- [Work to be completed]
Gather up the lines that contain "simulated".

- [Information given]
■ ■ ■ ■ ■ ■ ■
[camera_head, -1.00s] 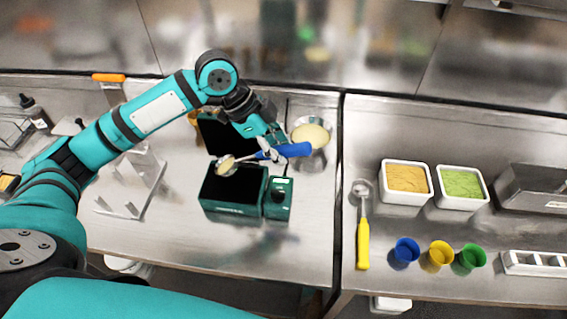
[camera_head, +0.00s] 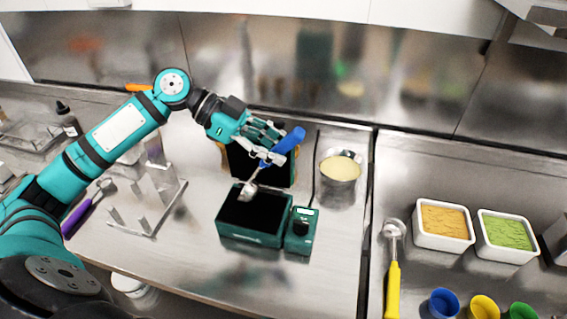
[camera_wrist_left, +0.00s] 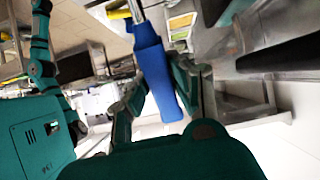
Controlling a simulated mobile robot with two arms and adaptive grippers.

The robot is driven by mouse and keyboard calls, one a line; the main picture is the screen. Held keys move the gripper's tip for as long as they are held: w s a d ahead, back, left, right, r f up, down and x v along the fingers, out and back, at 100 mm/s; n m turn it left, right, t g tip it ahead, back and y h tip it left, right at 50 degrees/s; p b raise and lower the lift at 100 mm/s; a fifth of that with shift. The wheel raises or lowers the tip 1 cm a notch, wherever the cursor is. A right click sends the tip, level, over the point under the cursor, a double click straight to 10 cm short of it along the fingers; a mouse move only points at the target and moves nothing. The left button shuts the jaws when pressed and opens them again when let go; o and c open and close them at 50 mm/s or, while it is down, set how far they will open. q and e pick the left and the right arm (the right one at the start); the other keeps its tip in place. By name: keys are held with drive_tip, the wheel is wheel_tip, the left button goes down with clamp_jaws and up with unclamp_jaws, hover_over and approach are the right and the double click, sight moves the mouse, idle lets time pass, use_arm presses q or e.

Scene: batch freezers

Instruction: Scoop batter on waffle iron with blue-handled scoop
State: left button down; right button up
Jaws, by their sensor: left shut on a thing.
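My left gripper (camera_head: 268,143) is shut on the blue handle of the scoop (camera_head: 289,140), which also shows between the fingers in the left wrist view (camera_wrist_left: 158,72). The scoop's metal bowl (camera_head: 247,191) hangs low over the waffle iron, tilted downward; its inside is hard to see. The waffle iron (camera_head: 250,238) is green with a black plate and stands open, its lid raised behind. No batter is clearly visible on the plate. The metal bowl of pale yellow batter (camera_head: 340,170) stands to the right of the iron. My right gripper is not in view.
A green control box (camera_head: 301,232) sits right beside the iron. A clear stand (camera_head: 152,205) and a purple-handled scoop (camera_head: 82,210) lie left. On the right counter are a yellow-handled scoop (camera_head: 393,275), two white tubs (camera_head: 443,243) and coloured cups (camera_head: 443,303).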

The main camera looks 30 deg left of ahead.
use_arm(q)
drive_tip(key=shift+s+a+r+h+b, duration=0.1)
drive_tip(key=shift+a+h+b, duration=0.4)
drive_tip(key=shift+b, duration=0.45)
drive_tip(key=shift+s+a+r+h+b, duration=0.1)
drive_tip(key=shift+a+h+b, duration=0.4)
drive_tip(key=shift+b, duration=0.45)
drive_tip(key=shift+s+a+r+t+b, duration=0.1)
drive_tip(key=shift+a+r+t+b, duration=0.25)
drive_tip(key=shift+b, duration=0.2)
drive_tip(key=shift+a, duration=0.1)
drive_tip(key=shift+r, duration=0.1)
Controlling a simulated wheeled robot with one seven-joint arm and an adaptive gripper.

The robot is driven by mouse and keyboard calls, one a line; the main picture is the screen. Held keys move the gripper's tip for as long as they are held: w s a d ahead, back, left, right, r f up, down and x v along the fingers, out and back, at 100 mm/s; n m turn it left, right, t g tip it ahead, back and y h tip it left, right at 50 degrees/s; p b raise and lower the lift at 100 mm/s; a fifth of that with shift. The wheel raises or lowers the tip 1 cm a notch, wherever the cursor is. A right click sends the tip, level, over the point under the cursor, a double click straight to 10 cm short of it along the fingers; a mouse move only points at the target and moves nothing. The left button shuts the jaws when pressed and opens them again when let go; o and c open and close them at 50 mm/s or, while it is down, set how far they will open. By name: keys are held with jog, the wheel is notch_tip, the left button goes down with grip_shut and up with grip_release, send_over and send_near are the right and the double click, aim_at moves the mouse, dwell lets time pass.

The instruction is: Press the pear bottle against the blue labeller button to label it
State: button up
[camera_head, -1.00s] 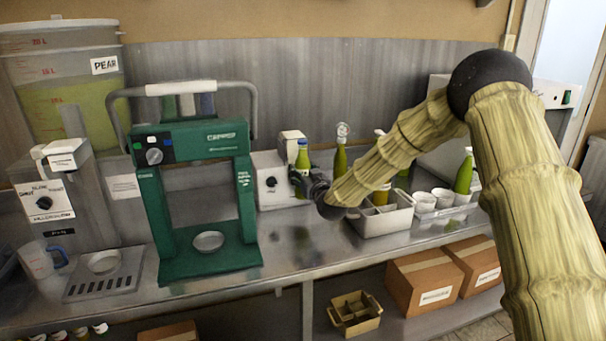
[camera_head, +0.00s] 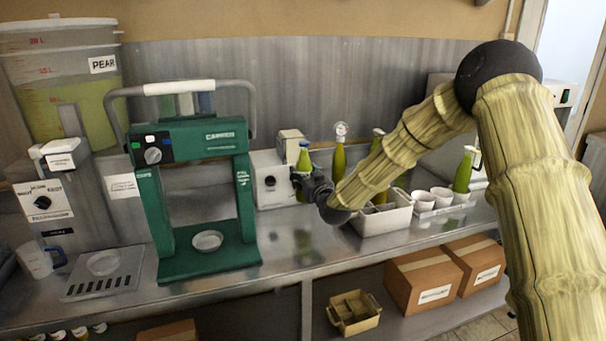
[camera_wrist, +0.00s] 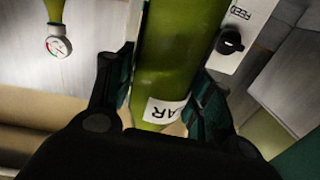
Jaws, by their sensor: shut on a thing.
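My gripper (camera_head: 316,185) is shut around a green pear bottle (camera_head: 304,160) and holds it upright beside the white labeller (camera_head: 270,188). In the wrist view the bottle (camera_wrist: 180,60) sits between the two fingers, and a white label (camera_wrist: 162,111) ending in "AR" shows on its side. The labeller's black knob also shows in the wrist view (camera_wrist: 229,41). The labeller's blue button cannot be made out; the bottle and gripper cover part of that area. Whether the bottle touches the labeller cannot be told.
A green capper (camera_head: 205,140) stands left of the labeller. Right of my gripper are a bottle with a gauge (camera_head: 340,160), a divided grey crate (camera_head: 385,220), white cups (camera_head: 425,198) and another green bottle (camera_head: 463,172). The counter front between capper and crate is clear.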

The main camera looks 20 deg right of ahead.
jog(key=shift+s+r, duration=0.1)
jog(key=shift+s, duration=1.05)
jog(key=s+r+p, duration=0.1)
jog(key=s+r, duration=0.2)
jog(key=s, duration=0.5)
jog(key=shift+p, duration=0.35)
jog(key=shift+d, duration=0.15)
■ ■ ■ ■ ■ ■ ■
- [Output of the exercise]
Controlling a simulated mobile robot with two arms and adaptive grippers.
Controlling a simulated wheeled robot with one seven-joint arm and an adaptive gripper.

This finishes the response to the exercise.